With that, you’ll find two solutions to Problem 38 below. As you’ll see I didn’t stick to my plan and I tried to optimize! The “optimized” code is more functional but it runs a heck of a lot slower! I could have continued down the refactoring path and really “functionalize” this solution and even optimize by reducing the number of iterations but I think I’ve spent enough time on the problem already.
For the record, it took me less than ten minutes to solve the problem the first way. Refactoring added an extra hour or so mostly because I got caught up in reading about inject versus reduce. I don’t like inject. It’s one of the Ruby key words which isn’t expressive in my opinion. That said, for some reason (likely the surfeit of examples), I thought the Ruby community encouraged the use of inject over reduce so I kept using it. I believe I misunderstood. Since reduce came into the language with Ruby 1.8.7, it seems that reduce is actually preferred. Maybe for no other reason than the fact that it better aligns Ruby with other languages likes Python and JavaScript as opposed to SmallTalk where I think injectoriginated. Now, there’s a lot of speculation going on here so please read with a grain of salt and please correct me if I’m wrong.

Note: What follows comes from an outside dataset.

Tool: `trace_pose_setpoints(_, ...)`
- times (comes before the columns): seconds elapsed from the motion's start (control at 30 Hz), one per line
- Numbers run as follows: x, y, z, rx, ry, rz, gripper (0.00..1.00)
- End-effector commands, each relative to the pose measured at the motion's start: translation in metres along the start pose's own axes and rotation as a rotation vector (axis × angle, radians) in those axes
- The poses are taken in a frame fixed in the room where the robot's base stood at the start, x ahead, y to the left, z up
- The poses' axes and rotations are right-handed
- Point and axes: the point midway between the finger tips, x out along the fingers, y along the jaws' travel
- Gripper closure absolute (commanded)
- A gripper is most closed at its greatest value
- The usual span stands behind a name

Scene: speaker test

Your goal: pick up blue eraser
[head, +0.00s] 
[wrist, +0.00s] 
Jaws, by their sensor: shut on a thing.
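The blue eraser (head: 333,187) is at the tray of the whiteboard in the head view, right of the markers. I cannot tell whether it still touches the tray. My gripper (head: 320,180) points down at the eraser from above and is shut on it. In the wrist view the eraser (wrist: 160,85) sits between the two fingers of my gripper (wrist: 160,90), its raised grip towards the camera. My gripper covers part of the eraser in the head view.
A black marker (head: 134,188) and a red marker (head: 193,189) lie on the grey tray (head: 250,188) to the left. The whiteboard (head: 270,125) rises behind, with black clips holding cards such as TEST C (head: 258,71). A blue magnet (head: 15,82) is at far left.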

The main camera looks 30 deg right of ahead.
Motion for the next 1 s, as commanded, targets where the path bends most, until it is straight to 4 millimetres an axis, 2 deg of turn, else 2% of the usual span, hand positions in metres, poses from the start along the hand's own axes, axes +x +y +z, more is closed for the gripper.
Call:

And, for the record, I feel the same way about the yield keyword as Ruby’s yield doesn’t do what yield does (continuation-y stuff) in other languages. Discuss.
As always, any feedback is welcome. Thanks for your time.
# Euler 38
# http://projecteuler.net/index.php?section=problems&id=38
# Take the number 192 and multiply it by each of 1, 2, and 3:
#
# 192 x 1 = 192
# 192 x 2 = 384
# 192 x 3 = 576
#
# By concatenating each product we get the 1 to 9 pandigital,
# 192384576. We will call 192384576 the concatenated product
# of 192 and (1,2,3)
#
# The same can be achieved by starting with 9 and multiplying
# by 1, 2, 3, 4, and 5, giving the pandigital, 918273645,
# which is the concatenated product of 9 and (1,2,3,4,5).
#
# What is the largest 1 to 9 pandigital 9-digit number that
# can be formed as the concatenated product of an integer
# with (1,2, ... , n) where n > 1?
timer_start = Time.now
answer = 0
(1..99999).each do |a|
s = ""
(1..9).each do |b|
s += (a*b).to_s
if s.length == 9 && s.split(//).sort.join == "123456789"
answer = s.to_i if s.to_i > answer
elsif s.length > 9
break;
end
end
end
puts answer
puts "Elapsed Time: #{(Time.now - timer_start)*1000} milliseconds"
# Elapsed Time: 294.017 milliseconds
timer_start = Time.now
answer = 0
def longest_concatenated_product_up_to(a, l)
(1..9).inject("") do |x, n|
(x + (a * n).to_s).length <= l ? x + (a * n).to_s : x
end
end
(1..99999).each do |a|
s = longest_concatenated_product_up_to(a, 9)
if s.length == 9 && s.split(//).sort.join == "123456789"
answer = s.to_i if s.to_i > answer
end
end
puts answer
puts "Elapsed Time: #{(Time.now - timer_start)*1000} milliseconds"
# Elapsed Time: 900.052 milliseconds